Holst in Harrods

A Home Grown Cook: The Dame Alison Holst Story (Hyndman Publishers) is fresh in the bookshops. This memoir is the writer/chef’s 100th book, something to celebrate. I’m a fan, one of the thousands of home cooks who have turned to her recipes for good homely inspiration.

The Foreword by Sharon Crosbie is a marvelous tribute to friendship.  I had an office next door to Sharon in Radio New Zealand back in the 1970s. One of the things I remember vividly about that time is the piles and piles of letters that accumulated every week: people writing in for Alison Holst recipes, after her weekly slot on Sharon’s morning programme. Paper, and more paper, and groans as the envelopes kept coming. But the two became firm friends.
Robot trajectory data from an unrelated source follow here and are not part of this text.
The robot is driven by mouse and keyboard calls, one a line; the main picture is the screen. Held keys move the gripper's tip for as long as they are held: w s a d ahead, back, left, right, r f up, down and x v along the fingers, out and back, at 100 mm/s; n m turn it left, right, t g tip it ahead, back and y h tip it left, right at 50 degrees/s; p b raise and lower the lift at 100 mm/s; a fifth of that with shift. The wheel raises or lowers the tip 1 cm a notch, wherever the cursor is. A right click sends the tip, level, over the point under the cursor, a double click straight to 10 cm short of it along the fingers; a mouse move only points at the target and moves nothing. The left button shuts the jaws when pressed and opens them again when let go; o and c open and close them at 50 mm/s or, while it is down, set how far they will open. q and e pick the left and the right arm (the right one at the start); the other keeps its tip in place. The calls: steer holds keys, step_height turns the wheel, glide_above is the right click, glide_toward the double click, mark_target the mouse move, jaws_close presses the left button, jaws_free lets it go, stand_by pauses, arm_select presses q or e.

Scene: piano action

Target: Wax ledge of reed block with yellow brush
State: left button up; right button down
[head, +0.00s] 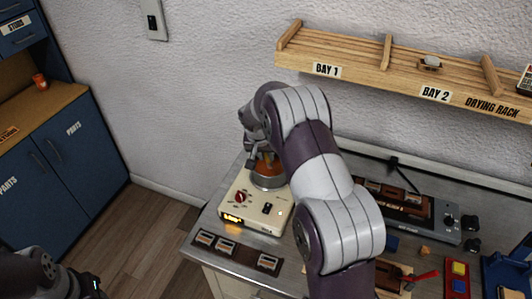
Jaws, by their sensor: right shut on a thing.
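My right gripper (252,160) is over the pot (270,183) of orange stuff on a cream heater (255,207) with a red knob and a lit amber display. It is shut on a thing that is almost wholly hidden, probably the yellow brush; I cannot see its colour or whether its tip touches the orange stuff. My left gripper (93,287) is at the bottom left corner, far from the bench, and its jaws are unclear. I cannot pick out the reed block for sure; a wooden piece (397,271) lies partly behind my right arm.
A dark strip with several metal plates (235,251) lies at the bench's front left. A grey device (430,222), a red-handled tool (422,276) and a red block with yellow and blue parts (457,274) stand right. The wooden drying rack (400,75) hangs on the wall.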

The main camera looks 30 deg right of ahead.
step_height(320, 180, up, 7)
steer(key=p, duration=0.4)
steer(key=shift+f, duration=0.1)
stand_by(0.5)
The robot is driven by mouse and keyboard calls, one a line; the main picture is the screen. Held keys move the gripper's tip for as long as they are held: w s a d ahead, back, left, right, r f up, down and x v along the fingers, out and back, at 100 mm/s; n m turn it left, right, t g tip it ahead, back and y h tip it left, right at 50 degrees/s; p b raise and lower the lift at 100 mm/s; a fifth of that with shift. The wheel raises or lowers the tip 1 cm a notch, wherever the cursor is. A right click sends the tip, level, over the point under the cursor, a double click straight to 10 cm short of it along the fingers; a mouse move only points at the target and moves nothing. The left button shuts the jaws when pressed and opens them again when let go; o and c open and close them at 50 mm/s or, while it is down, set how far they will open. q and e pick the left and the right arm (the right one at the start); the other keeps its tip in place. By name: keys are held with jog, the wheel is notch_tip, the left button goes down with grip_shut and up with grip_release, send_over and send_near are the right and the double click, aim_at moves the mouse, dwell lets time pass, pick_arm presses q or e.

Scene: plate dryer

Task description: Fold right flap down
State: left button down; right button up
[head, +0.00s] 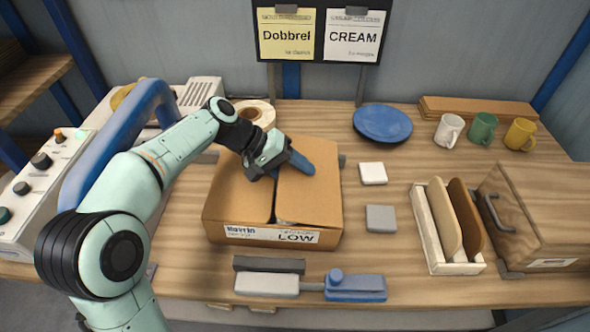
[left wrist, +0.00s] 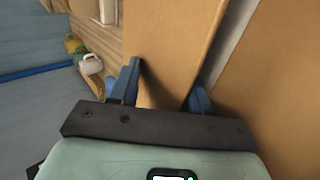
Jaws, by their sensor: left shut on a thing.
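The cardboard box (head: 221,232) stands on the table with a label on its front. Its left flap (head: 238,195) and right flap (head: 309,197) lie over the top, with a dark gap between them. My left gripper (head: 293,164) is at the back part of the right flap, near its inner edge. In the left wrist view, my left gripper (left wrist: 165,82) has its blue fingers on either side of a cardboard panel (left wrist: 170,40), shut on the right flap. The exact tilt of the flap is hard to tell. My right gripper is not in view.
A tape roll (head: 256,112) stands behind the box. A blue plate (head: 382,123), a white block (head: 373,173) and a grey block (head: 380,218) lie to its right. A blue-and-grey tool (head: 355,287) lies in front. A wooden rack (head: 446,228) stands farther right.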

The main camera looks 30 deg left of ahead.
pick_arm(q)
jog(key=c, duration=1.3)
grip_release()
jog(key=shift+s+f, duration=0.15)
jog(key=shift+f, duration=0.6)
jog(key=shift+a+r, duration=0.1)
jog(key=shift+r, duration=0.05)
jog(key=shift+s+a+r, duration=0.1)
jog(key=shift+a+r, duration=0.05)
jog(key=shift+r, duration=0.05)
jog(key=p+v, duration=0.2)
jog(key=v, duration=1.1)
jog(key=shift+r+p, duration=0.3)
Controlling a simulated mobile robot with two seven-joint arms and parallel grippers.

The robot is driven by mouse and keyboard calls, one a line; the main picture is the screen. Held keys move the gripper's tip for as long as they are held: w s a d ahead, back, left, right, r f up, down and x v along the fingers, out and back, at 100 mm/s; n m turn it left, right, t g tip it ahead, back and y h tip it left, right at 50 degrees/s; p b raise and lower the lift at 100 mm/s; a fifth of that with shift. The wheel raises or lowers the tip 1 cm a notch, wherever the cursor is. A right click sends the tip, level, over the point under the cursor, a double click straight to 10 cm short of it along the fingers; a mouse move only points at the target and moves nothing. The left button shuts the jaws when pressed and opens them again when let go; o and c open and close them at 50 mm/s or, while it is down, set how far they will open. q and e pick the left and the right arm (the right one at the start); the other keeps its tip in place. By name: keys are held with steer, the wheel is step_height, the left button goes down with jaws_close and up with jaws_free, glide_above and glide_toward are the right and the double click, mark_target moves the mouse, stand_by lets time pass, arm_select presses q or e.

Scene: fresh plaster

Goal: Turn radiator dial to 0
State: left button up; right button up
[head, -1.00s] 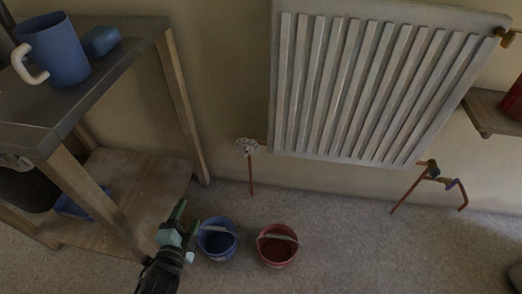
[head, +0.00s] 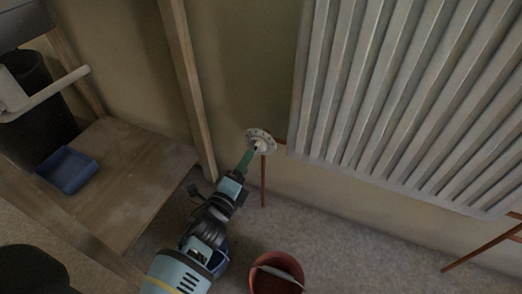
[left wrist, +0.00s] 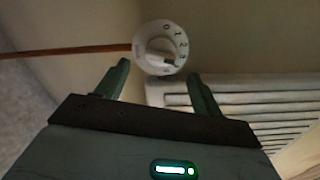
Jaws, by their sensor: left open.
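The white round radiator dial (head: 265,136) sits on the copper pipe at the lower left corner of the white radiator (head: 390,90). In the left wrist view the dial (left wrist: 147,60) shows the numbers 0, 1, 2 and 3 along its upper and right rim. A raised white knob is in its middle; its grip seems to point toward the lower right, near 3. My left gripper (head: 250,158) is open in front of the dial. In the left wrist view its fingers (left wrist: 159,72) stand apart, one on each side below the dial. I cannot tell whether they touch it. My right gripper is not in view.
A red bucket (head: 264,282) stands on the grey floor at the bottom. A blue bucket is mostly hidden behind my left arm. A wooden shelf unit (head: 130,165) with a blue tray (head: 68,172) stands at the left. Copper pipes (head: 484,250) run at the lower right.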

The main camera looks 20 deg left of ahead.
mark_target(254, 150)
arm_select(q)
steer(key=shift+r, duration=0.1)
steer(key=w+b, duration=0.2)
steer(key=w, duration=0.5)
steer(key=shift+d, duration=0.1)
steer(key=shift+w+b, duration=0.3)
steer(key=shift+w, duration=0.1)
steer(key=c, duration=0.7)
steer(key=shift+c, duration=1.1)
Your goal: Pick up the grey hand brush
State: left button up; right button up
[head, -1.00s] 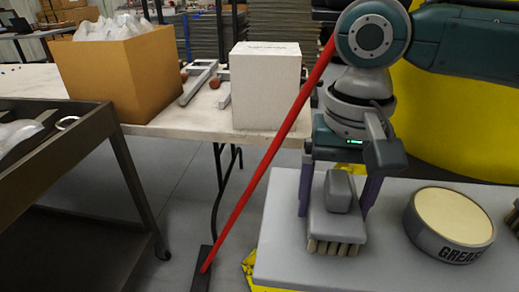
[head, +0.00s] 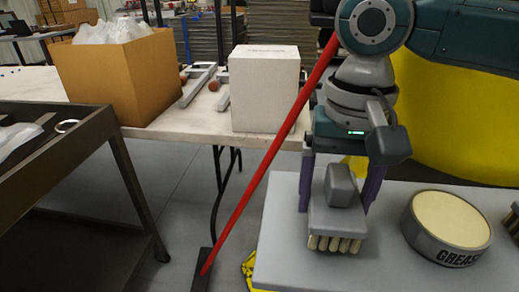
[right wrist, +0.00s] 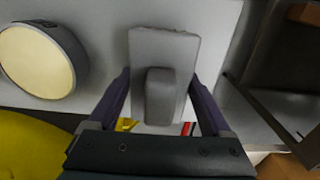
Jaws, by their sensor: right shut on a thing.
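The grey hand brush (head: 336,217) has a grey block body, a raised grey grip and pale bristle tufts along its lower edge. It is at the left part of the grey tabletop in the head view. My right gripper (head: 340,200) is shut on the brush, with one purple finger on each side of it. The right wrist view shows the brush (right wrist: 163,75) between the two fingers (right wrist: 160,100). I cannot tell for sure whether the bristles touch the top. My left gripper is not in view.
A round grease tin (head: 447,228) stands right of the brush on the grey tabletop (head: 285,235). Another brush is partly cut off at the right edge. A red pole (head: 265,165) leans in front of a table with a white box (head: 265,88) and a cardboard box (head: 118,75). A dark cart (head: 60,170) is at left.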

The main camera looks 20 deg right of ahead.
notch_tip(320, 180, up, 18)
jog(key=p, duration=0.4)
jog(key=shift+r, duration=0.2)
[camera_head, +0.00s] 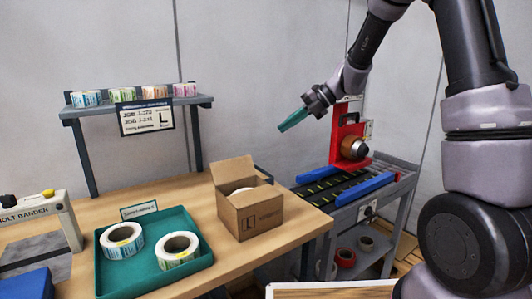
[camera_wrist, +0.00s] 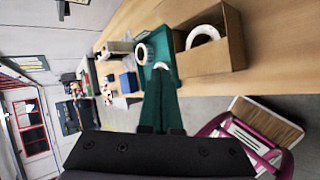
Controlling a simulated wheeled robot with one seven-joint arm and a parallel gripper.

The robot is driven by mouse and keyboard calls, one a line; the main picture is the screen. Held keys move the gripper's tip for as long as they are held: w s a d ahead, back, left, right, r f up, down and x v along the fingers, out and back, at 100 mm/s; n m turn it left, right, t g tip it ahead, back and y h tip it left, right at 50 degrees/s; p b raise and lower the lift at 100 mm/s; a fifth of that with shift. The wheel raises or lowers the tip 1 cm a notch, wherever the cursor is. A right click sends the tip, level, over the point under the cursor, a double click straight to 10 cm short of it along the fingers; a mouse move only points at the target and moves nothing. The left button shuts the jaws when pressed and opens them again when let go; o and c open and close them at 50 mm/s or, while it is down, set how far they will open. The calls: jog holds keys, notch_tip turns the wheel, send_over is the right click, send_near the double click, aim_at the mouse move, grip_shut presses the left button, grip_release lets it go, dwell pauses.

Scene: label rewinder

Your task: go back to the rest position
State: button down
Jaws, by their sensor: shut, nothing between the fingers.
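My gripper (camera_head: 294,120) is shut and empty, its green fingers together in the air above the table's right part, left of the red rewinder (camera_head: 346,133). In the wrist view the shut green fingers (camera_wrist: 158,92) point away from the dark gripper body. The rewinder has a dark and copper-coloured roller (camera_head: 354,148) and stands beyond the table's right end. Nothing touches the fingers.
A green tray (camera_head: 150,284) with two label rolls and an open cardboard box (camera_head: 250,216) holding a roll stand on the wooden table (camera_head: 300,226). A shelf (camera_head: 140,107) with small label rolls is behind. A grey cart (camera_head: 385,190) carries the rewinder and blue rails.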

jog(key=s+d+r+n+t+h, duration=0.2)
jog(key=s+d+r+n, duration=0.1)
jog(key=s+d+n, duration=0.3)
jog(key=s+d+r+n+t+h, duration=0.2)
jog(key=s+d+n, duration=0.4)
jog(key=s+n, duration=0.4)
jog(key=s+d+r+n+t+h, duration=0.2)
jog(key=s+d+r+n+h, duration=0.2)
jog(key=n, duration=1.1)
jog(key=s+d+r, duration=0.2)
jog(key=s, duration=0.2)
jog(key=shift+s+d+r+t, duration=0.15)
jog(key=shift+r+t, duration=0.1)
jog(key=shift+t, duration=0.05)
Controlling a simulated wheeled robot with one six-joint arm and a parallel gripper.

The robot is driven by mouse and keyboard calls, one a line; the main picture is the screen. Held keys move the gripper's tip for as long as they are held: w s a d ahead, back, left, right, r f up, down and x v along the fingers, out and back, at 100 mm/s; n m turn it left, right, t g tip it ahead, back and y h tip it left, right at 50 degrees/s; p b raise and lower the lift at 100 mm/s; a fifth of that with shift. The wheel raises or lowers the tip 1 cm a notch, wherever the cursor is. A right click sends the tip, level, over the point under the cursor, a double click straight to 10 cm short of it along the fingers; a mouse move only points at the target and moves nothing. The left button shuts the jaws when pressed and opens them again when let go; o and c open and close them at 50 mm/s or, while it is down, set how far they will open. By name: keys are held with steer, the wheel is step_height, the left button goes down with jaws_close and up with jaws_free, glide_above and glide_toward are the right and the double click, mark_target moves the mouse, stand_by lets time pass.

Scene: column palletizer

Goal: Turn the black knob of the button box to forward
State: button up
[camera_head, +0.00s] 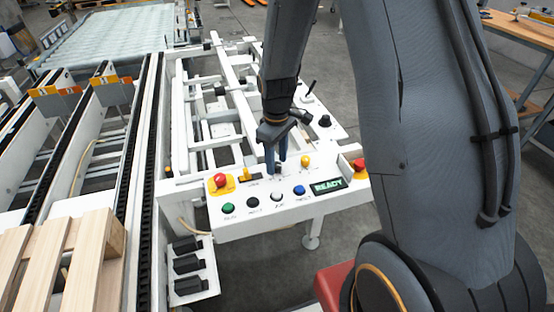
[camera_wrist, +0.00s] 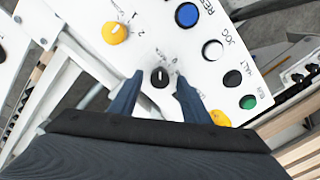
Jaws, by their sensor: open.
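The button box (camera_head: 240,222) is a white panel with a lit READY display (camera_head: 328,185). In the wrist view its black knob (camera_wrist: 160,77) is small and round, with a white pointer line running nearly straight up the picture. The small lettering around it is too blurred to read fully. My gripper (camera_head: 276,166) points down at the panel, open. In the wrist view its two blue-grey fingers (camera_wrist: 159,84) stand on either side of the black knob, with a gap visible on both sides. In the head view the fingers largely hide the knob.
A yellow knob (camera_wrist: 115,33) sits beside the black knob. Blue (camera_wrist: 187,14), white (camera_wrist: 212,49), black (camera_wrist: 233,78) and green (camera_wrist: 248,102) buttons form a row nearby. Red emergency buttons (camera_head: 220,181) (camera_head: 359,164) flank the panel. A conveyor frame (camera_head: 190,130) lies behind.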

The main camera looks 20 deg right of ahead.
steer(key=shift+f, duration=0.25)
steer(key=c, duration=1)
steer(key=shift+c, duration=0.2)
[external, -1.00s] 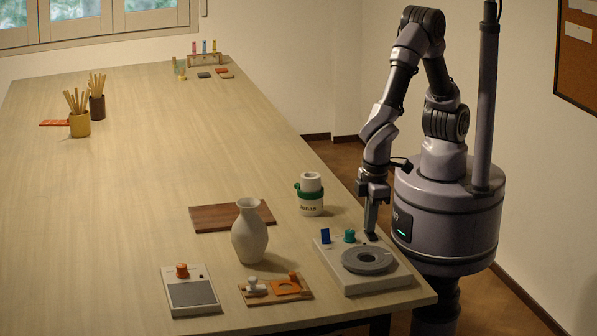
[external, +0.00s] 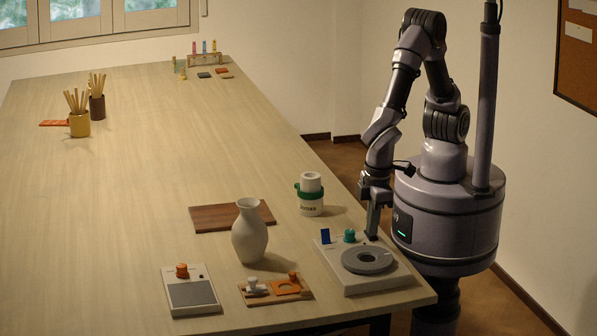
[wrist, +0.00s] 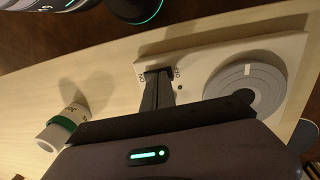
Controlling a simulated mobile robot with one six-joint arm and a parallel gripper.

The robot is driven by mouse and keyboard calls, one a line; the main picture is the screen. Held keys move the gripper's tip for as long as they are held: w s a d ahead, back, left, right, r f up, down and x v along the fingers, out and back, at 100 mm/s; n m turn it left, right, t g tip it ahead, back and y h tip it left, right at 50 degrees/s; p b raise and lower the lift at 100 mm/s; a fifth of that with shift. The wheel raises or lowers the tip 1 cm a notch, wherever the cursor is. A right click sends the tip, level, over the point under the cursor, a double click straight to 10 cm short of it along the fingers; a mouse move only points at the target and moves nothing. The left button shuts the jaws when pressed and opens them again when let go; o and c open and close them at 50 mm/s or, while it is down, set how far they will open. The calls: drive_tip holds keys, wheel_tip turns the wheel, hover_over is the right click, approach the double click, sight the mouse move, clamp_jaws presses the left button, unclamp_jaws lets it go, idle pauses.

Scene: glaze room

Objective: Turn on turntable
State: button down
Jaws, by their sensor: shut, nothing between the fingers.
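The turntable is a pale box (external: 385,283) with a grey ring-shaped disc (external: 367,260) on top, at the table's front right corner. A teal knob (external: 349,235) and a blue upright piece (external: 325,236) stand at its back left. My gripper (external: 371,238) is shut and empty, pointing down at the box's back edge, right of the knob. In the wrist view the shut fingertips (wrist: 158,71) are between two small printed marks on the box, left of the disc (wrist: 245,88). They hide what lies beneath them; I cannot tell whether they touch it.
A white jar with a green band (external: 311,195), a brown board (external: 215,217), a white vase (external: 250,232), an orange-knobbed device (external: 191,293) and a small fixture board (external: 265,296) stand to the left. The table's middle is clear.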

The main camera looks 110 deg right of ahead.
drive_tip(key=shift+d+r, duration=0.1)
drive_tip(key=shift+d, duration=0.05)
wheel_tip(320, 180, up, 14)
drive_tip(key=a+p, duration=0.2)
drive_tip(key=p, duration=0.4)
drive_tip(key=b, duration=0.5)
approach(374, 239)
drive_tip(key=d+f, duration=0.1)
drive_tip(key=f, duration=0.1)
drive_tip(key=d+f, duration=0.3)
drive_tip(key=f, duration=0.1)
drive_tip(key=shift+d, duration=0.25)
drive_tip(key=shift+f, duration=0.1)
In the Foreword, Sharon writes: ‘[Alison]has a rare gift of friendship and a funny, larky side that her public rarely sees, I suspect. She also lives what she believes: the importance of family and friends, loyalty and kindness. No one who ever rang her at home with a tale of woe and a collapsed cake was turned away; try that with Gordon Ramsay!’

She goes on to relate some of the pair’s adventures when they met up abroad while Alison was promoting New Zealand beef and lamb in the USA and also in London. It’s no secret that being away from New Zealand where nobody knows or  recognises you really loosens the inhibitions. ‘ I recall’ writes Sharon, ‘that we descended on Harrods astonished that accessories could really cost THAT much and had to revive ourselves with a slab of Game Pie from the famous food hall, which we hid on our knees in the health food section and cut up with Alison’s Swiss Army knife, (she is never without it). We attempted to divert suspicion by sitting smugly in front of glasses of carrot juice.’